The project was approved by Prime Minister Nguyen Tan Dung last September, in a bid to select some of the nation's brightest young minds to work at People's Committees in disadvantaged areas across the country, between 2013 and 2020.
The project aims to improve the quality of human resources in underprivileged communes, promote socio-economic development and contribute to the reduction of hunger and poverty in disadvantaged localities.
Addressing a meeting on the project's implementation, held yesterday by the Government's web portal, Minh reiterated that equal opportunity would apply to all candidates vying for placements.
"It will be difficult for wrongdoing to occur," he said.
He also said that recruitment processes would operate on a strict basis from the point of receiving applications, to classifying them and interviewing short-listed candidates.
"Each Home Affairs Department in every locality will establish a recruitment council and the ministry will send teams to oversee the process," he said.
Selected candidates are expected to undergo a three-month training course and propose a feasible initiative to promote local socio-economic development, he added.
The move aims to ensure the selection of top candidates to develop a qualified base of public servants for each locality, he said.
Both the ministry and local agencies are expected to cross-check recruitment outcomes, with applications already being sent to the ministry and local Home Affairs Departments.
Deputy Minister of Home Affairs Nguyen Tien Dinh said that since 2011, the Government had been working on a project to send 600 selected candidates to the 64 most disadvantaged districts, to work as vice chairpersons of communal People's Committees.
Dinh affirmed the project had provided valuable insights that would assist the implementation of the Government's latest effort to place 500 young candidates in rural areas, he said.
So far, 163 districts in 34 provinces nationwide have lodged their human resource needs with the project's administrators.
However, Dinh admitted the project would not be able to meet all the human resource deficiencies reported by communes, urging them to be proactive in recruiting staff and improving staff skills.

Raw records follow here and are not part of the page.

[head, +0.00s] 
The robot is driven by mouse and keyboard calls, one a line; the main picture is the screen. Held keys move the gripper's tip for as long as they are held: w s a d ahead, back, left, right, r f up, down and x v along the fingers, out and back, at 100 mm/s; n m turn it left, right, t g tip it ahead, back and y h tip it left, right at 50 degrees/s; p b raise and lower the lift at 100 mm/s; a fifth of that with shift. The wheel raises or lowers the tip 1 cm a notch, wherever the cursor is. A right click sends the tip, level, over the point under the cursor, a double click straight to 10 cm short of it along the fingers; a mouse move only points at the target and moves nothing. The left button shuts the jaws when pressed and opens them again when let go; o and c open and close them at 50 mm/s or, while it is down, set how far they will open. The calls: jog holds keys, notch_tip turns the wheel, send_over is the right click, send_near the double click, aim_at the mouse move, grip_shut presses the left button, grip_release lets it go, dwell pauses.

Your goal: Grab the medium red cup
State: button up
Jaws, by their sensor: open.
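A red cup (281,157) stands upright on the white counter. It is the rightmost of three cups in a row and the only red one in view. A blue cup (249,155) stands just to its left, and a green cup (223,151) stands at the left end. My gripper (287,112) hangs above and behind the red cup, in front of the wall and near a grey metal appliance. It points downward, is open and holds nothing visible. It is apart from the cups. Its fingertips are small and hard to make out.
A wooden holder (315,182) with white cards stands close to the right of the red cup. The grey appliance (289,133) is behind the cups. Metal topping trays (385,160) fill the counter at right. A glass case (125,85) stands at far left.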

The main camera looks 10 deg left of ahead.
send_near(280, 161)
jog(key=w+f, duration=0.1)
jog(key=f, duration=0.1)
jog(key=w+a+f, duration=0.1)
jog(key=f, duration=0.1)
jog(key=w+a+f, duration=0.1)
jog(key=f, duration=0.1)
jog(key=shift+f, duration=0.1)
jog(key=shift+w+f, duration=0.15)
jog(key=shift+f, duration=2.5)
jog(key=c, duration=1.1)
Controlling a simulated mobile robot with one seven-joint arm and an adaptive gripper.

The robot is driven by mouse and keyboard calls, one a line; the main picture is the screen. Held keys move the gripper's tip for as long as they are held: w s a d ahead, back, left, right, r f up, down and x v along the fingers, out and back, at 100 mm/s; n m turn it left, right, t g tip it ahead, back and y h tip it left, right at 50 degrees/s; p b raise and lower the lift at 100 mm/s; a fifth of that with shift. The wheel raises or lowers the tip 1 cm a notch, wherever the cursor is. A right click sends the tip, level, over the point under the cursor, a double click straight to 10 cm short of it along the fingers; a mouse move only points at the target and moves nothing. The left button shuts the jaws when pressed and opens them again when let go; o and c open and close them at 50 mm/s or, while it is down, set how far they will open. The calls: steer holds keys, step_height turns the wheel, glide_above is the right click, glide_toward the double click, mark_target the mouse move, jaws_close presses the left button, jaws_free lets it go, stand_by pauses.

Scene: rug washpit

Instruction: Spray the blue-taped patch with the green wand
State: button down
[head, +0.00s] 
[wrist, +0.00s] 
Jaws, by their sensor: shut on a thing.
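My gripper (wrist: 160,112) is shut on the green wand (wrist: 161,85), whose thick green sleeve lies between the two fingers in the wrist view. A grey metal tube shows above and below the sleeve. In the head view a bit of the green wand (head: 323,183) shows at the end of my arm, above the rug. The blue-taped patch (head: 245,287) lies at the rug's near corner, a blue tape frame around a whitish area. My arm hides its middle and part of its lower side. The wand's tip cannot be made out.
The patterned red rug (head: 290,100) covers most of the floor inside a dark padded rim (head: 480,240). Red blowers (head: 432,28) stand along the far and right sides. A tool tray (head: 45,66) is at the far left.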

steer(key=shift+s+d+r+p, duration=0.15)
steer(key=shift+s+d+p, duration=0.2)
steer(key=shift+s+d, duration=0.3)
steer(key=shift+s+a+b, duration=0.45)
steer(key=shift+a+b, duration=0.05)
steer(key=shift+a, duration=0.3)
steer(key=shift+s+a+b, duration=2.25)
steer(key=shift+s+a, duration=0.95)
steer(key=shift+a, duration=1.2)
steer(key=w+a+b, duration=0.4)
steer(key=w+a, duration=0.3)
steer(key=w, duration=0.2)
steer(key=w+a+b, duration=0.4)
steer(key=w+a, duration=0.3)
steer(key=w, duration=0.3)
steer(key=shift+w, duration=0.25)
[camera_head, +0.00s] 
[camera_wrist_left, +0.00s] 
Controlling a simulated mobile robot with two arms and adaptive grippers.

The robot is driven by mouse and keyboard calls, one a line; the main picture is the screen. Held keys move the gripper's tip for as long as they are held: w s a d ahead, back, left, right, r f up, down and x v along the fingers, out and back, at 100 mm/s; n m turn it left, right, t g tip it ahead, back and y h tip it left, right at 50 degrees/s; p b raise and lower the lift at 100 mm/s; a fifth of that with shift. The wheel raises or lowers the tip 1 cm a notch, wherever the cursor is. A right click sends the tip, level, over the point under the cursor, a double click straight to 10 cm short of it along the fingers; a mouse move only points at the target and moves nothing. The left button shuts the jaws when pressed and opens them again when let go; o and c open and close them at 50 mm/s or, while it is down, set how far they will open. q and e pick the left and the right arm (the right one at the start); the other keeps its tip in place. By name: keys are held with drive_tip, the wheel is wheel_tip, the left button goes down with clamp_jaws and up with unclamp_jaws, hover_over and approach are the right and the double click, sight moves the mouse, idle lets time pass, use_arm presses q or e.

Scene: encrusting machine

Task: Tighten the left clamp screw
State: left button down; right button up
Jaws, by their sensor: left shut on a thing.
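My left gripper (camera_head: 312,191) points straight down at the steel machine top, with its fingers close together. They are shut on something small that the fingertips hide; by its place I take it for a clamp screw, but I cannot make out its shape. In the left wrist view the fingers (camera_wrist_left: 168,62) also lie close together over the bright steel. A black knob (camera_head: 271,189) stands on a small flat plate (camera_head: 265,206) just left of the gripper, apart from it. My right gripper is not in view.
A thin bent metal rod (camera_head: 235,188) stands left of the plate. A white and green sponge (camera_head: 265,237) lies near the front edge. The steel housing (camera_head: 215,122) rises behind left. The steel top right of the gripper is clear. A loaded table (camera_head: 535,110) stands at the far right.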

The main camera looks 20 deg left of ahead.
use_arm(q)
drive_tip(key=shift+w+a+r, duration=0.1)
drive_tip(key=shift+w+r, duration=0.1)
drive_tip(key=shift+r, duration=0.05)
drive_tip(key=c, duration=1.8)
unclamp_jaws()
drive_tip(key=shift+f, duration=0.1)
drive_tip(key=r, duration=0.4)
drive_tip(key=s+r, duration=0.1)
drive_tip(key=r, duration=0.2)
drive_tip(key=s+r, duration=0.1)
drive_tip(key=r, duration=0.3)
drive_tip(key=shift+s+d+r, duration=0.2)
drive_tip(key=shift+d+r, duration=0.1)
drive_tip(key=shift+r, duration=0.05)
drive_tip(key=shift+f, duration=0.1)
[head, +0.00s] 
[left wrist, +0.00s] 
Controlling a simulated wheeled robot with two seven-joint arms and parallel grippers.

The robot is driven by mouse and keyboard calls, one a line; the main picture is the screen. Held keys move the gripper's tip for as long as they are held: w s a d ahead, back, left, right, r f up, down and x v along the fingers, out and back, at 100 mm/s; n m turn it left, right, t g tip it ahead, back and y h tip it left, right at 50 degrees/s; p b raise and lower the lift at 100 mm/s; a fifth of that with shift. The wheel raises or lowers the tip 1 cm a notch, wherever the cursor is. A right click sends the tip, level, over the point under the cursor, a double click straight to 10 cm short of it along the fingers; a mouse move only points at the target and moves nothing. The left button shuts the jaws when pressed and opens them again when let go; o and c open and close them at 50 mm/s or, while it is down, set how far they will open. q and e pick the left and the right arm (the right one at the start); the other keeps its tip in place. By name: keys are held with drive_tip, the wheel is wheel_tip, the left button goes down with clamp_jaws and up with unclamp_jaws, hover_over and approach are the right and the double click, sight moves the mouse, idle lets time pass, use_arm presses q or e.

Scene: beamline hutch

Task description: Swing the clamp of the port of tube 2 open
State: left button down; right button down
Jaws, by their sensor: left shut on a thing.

Vice chairman of the northern Ha Giang Province People's Committee, Sen Chin Ly, said that in addition to selecting young people to fill vice-chairpersonships and other staff positions at local People's Committees, the provinces were conducting their own efforts to recruit young, talented candidates.
He also said an increasing amount of young candidates were becoming interested in working in the public sector.
"In addition to their personal desire for a job, young people want to contribute more to the development of their hometown and the country," he said.
He admitted that leadership and civil servants in remote areas had become sluggish and that young, enthusiastic employees would have a positive effect.
Nguyen Anh Dung, 26, from northern Hung Yen Province, is a graduate of the Water Resource University and applied for a position as a commune land management officer in the Kim Boi District of northern mountainous Hoa Binh Province.
"Firstly, I found that I could meet the job requirements and make use of what I had learned at school. More importantly, I wanted to do something to help people living in remote, disadvantaged areas," he said.
Dung's family used to oppose his decision. Instead, they wanted him to get a job in Ha Noi, which was much nearer to his hometown than Hoa Binh Province, let alone easier to live in than in poor, mountainous areas.
"I persuaded my family and got my mother's and grandfather's blessing as they understood the significance of my decision," he said.
Another candidate, Vu Thi Huong, 23, of Ninh Binh Province, said that after graduating from Trade Union University, she wanted to return to her hometown to work.
"The big city can offer more job opportunities for law graduates like me than rural areas," she said. "But I think I can be more helpful to people in my hometown."